Best practices

Version and Tag 🥇

The version management for the evolution of the processing chain must comply with semver.org. The version tag must be applied to a development branch containing the algorithm, the Docker image, and all standard rules described in the attached document.

Digit Description Definition / Example
First Digit Major Version There are non-backward compatible changes. A set of minor changes and fixes.
Second Digit Minor Version There are additions of backward-compatible features.
Third Digit Patch Version There are backward-compatible anomaly corrections.

Configuration Management

Readme File 🥇

A Readme written in Markdown at the root of the GIT project must allow for a quick overview of the chain.

  • Documentation Link: Link to the documentation hosted on readthedocs.com.
  • Title and Badge: Project name and indicators (build status, version, license).
  • Short Description (Pitch): One to two sentences maximum on the "what" and the "why".
  • Quick Installation: A single command line (e.g., npm install or pip install). 🥈

GIT Workflow 🥈

The project should follow the Git Flow workflow: https://git-flow.readthedocs.io/fr/latest/presentation.html


Packaging

Image Format 🥇

Images must be in OCI container format (Docker type).

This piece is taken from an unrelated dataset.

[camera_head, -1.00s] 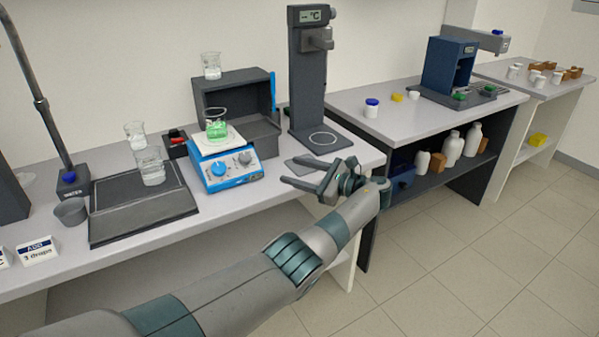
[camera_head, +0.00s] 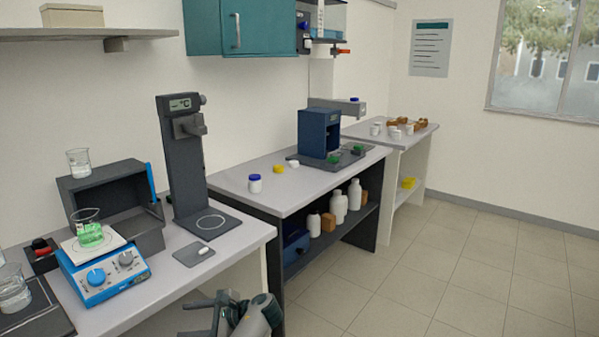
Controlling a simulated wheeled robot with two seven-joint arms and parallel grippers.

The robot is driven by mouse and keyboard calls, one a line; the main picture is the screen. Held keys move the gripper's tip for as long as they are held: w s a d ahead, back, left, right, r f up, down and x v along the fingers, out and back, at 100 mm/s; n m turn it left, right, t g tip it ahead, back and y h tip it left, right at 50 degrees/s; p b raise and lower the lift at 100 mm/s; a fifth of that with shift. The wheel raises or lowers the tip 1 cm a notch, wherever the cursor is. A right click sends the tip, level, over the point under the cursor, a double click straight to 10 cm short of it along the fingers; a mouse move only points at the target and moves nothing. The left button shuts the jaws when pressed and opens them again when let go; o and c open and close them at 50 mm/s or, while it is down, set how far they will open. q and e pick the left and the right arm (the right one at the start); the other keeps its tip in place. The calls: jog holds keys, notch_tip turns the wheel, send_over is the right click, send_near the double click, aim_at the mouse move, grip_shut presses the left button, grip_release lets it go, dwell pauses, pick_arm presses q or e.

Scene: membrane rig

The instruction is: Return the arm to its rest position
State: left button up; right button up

CWL Description of the Process 🥇

A CWL file containing a minimal description of your process must be provided, including the following sections:

  • Input Data
  • Processing
  • Output Data

Documentation 🥇

Documentation must be managed within the GIT project and made publicly available (e.g., Readthedocs, Jupyterbook, Sphinx). A template is provided to help you initialize your documentation here:

Documentation Content

  • Process Description Template (v3.0): Standard template for describing a processing chain.
  • Dataflow Document: A document outlining the data flow.

Industrialization

Automated Tests 🥈

  • The chain must include at least one E2E (End-to-End) test validating the configuration and the use of peripheral data with the delivered Docker image.
  • Pay close attention to the test scope to cover scale-up use cases involving large data volumes.

Data Management 🥈

  • Acquisition of processed data and production must be performed using an S3 Bucket.
  • Data flows auxiliary to acquisition and production should be as limited as possible and take minimum time.
  • Prioritize access via HTTPS calls, including for configurations, using a GIT server or an S3 bucket.

Logging Strategy 🥉

Implement a logging strategy that allows for effective monitoring and troubleshooting of the processing chain.

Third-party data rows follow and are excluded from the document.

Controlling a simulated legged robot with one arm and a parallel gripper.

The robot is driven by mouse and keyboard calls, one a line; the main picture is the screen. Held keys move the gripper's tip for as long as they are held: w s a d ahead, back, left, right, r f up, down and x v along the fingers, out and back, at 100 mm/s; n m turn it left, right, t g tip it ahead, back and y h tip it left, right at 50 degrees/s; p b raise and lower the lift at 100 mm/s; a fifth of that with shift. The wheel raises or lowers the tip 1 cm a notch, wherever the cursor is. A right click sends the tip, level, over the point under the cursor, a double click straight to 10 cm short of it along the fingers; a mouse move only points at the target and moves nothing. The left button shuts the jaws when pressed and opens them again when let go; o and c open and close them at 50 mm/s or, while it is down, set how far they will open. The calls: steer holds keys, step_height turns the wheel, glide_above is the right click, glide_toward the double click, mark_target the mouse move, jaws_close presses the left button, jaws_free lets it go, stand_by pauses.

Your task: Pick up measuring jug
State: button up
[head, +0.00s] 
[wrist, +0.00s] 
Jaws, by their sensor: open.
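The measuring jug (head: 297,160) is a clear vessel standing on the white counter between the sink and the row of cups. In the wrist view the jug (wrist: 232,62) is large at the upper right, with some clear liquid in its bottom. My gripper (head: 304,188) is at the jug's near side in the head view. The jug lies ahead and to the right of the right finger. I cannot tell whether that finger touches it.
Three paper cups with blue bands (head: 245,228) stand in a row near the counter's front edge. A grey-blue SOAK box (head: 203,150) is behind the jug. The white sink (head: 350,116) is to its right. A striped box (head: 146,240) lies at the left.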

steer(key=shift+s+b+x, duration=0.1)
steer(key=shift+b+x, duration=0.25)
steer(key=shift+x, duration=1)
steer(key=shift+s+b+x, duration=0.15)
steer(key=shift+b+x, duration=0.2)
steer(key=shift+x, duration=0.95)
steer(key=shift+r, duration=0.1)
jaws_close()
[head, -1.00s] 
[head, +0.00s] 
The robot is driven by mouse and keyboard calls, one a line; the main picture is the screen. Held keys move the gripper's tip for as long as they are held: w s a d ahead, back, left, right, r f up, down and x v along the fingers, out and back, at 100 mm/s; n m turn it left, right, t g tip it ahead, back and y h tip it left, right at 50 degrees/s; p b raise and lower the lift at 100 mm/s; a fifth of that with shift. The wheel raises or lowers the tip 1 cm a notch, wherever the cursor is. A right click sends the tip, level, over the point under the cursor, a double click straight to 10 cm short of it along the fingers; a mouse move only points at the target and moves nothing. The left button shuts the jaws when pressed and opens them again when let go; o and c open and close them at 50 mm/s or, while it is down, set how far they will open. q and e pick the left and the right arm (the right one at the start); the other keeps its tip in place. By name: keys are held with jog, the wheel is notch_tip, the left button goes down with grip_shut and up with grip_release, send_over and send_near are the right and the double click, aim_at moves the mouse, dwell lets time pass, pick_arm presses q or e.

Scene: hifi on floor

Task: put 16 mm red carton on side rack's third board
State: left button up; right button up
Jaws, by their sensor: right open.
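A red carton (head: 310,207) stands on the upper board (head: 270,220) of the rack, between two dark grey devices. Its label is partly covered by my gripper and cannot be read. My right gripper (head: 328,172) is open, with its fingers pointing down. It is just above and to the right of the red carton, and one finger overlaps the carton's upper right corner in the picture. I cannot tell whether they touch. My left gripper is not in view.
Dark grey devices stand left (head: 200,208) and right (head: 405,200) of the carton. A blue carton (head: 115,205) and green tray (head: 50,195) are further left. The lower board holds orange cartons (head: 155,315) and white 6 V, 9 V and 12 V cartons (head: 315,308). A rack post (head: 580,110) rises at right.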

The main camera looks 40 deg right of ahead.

  • Production mode: Log only INFO level unless a real malfunction occurs.
  • Debug mode: A more verbose mode for troubleshooting.
  • Master the logs of the COTs and frameworks used.
  • Use different log levels (0, 1, 2, 3, 4).

Optimization and Scalability Recommendations 🥇

  • Optimize time spent on I/O during processing.
  • Maximize CPU utilization throughout the processing duration.
  • Provide a recommendation document regarding the optimal distribution of the process:
    • Minimum and maximum number of workers.
    • Reserved CPU and RAM per worker.
    • Estimated execution time for an input data chunk.

Interoperability and Standards

STAC Compliance 🥉

  • Provide a STAC Item file as an output of the chain.

Data Format 🥈

  • Provide a QuickLook of the product.
  • Adhere to the ARCO (Analysis-Ready Cloud Optimized) format (to be specified/completed).